Bill to strengthen municipal spending & tax caps clears Senate

In 2019, the state Supreme Court ruled that Nashua’s decades-old spending cap was unenforceable because it wasn’t complaint with a state law that was passed years after the cap was created. A bill approved in the state Senate on March 18 would restore Nashua’s cap, clarify that all such caps are fully enforceable, and require a supermajority vote to exclude any budget items from a tax or spending cap.

Nashua’s spending cap was approved by voters in 1993. In 2017, aldermen voted to exempt the then-$8.1 million wastewater treatment fund from the city budget. That put the fund outside the spending cap, which removed it from any spending constraint, while also creating a gap in the budget that could be filled with new spending.

Former Alderman Fred Teeboom sued the city over the move. In 2019, the state Supreme Court ruled in his case that the spending cap, which lacked an override provision required by state law, was unenforceable.

Since then, Nashua’s spending cap has been legally void. Senate Bill 52, introduced by Sen. Kevin Avard, R-Nashua, would reinstate Nashua’s cap by clarifying that all spending caps are fully enforceable.

It also would address the practice, not unique to Nashua, of removing some spending items from municipal budgets, which makes them no longer subject to voter-approved tax or spending limits.

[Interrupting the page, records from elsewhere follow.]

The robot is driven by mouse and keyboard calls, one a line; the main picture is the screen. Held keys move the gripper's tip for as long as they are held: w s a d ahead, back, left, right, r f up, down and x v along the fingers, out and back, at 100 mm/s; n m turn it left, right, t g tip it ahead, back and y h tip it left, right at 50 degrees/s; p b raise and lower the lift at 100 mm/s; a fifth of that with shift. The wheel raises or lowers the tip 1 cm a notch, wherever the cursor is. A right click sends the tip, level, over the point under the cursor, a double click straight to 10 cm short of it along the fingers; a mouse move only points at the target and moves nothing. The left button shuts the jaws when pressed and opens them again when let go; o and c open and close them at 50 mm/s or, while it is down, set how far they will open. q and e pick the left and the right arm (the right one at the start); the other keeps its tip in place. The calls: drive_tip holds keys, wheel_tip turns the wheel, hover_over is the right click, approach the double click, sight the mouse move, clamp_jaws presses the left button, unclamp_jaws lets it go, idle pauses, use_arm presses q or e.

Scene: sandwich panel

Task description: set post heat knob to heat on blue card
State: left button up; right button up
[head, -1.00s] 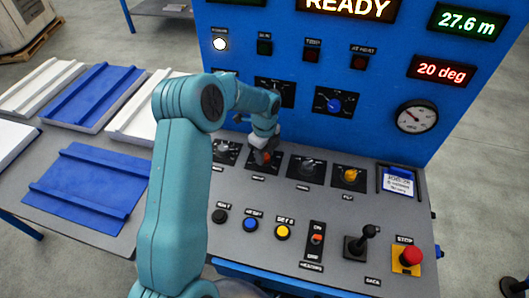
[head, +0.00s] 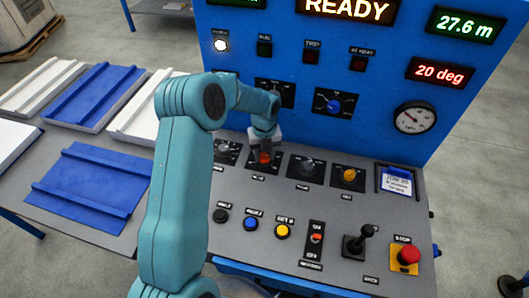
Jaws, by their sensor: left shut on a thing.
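My left gripper (head: 264,149) is shut on a red knob (head: 265,159) on the sloped grey console. The fingers reach down over the knob and partly hide it and its black plate. A card (head: 397,182) with a blue band sits in a dark frame at the console's right. Its small print is too blurred to read. The knob labels are also too small to read, so I cannot tell by name which is the post heat knob. My right gripper is not in view.
Beside the red knob are grey knobs (head: 306,167) and a yellow knob (head: 348,175). In front are push buttons (head: 250,223), a toggle switch (head: 316,238), a joystick (head: 359,241) and a red stop button (head: 408,255). Panels (head: 93,183) lie on the left table.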

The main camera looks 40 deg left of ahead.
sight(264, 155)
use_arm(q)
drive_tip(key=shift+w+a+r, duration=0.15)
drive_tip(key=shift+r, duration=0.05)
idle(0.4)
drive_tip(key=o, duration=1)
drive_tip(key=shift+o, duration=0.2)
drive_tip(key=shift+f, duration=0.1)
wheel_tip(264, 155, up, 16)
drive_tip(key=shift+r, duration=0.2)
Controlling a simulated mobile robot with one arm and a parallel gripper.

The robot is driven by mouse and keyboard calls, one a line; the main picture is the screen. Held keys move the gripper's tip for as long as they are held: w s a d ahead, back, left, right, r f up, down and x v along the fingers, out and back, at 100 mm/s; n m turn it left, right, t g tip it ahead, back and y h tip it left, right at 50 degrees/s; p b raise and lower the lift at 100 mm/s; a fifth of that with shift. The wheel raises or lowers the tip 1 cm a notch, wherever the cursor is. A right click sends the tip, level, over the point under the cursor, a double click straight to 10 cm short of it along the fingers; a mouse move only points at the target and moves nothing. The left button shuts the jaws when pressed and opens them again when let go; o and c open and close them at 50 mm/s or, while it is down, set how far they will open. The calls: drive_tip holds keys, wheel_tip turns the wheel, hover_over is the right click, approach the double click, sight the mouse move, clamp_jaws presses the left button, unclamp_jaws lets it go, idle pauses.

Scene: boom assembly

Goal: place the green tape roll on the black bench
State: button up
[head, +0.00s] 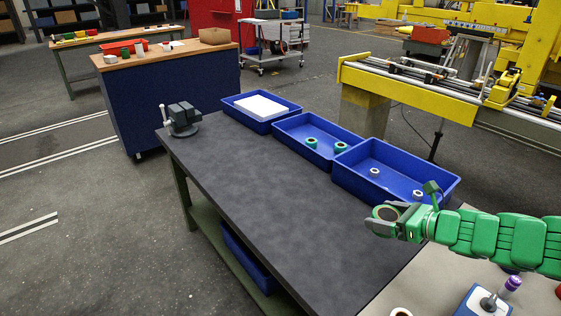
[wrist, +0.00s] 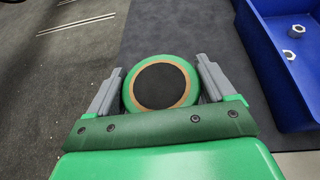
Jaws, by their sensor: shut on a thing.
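My gripper (head: 384,224) is shut on a green tape roll (head: 386,213) with a brown core. It holds the roll over the front right part of the black bench (head: 270,190). In the wrist view the green tape roll (wrist: 132,96) sits between the two grey fingers of my gripper (wrist: 160,84), with the dark bench top (wrist: 185,30) below. I cannot tell how high the roll is above the bench.
Three blue bins line the bench's back edge: one with white contents (head: 262,108), one with two green rolls (head: 318,141), one with metal nuts (head: 396,172). A grey vise (head: 182,120) stands at the far left corner. The bench's middle is clear.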

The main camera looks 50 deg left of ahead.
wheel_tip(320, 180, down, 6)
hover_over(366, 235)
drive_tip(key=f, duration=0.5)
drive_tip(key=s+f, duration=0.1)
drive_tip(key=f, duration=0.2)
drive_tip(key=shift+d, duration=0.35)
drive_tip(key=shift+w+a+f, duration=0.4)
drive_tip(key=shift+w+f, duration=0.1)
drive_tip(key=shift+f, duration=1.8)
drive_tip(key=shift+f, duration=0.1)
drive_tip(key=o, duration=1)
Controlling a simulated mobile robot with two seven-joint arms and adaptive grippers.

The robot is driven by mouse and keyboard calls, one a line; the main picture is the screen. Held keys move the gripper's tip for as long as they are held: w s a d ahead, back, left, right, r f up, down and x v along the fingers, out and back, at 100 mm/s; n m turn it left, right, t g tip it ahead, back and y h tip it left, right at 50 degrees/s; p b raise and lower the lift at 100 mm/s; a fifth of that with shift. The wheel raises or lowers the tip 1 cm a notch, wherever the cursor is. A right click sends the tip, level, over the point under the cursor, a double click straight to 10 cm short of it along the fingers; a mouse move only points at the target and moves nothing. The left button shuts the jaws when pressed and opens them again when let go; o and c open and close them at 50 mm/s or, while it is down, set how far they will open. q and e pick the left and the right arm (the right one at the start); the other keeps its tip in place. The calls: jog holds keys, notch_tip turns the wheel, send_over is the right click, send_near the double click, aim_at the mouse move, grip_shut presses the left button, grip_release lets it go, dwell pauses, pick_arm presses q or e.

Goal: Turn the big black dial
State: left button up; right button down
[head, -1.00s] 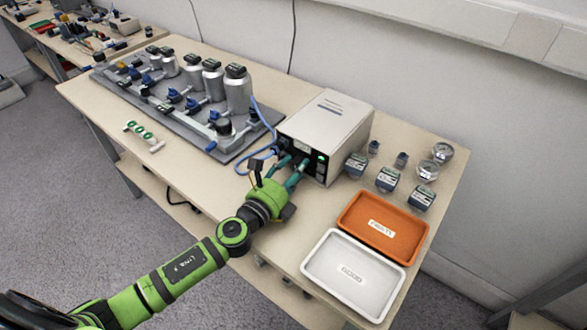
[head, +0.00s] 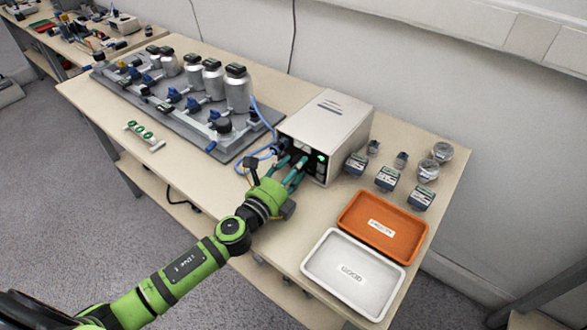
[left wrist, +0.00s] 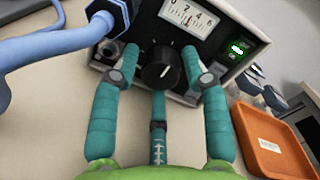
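The big black dial (left wrist: 160,68) shows in the left wrist view on the front panel of the beige control box (head: 325,132), below a gauge (left wrist: 188,17) with a needle. A white mark line shows on the dial. My left gripper (head: 291,165) is at the front of the box. In the head view the fingers and box edge hide the dial. My right gripper is not in view.
A blue hose (left wrist: 55,43) plugs into the panel left of the dial. A green lit switch (left wrist: 240,48) is at right. An orange tray (head: 354,213) and a white tray (head: 318,277) lie right of my arm. Several small gauges and sensors stand beside the box.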

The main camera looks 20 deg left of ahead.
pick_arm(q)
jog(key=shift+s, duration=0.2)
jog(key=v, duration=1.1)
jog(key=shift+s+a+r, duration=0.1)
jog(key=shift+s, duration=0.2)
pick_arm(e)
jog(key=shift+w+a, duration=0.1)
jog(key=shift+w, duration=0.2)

State law already requires that tax or spending caps have an override provision, and that an override can occur only with a supermajority vote. SB 52 would expand the supermajority requirement to cover votes that exclude spending items from cap coverage, such as Nashua’s vote to remove the wastewater treatment fund from the budget. (That vote was one shy of a supermajority.)

SB 52 passed the Senate 14-10 along party lines, Republicans in favor and Democrats opposed, and is headed to the House.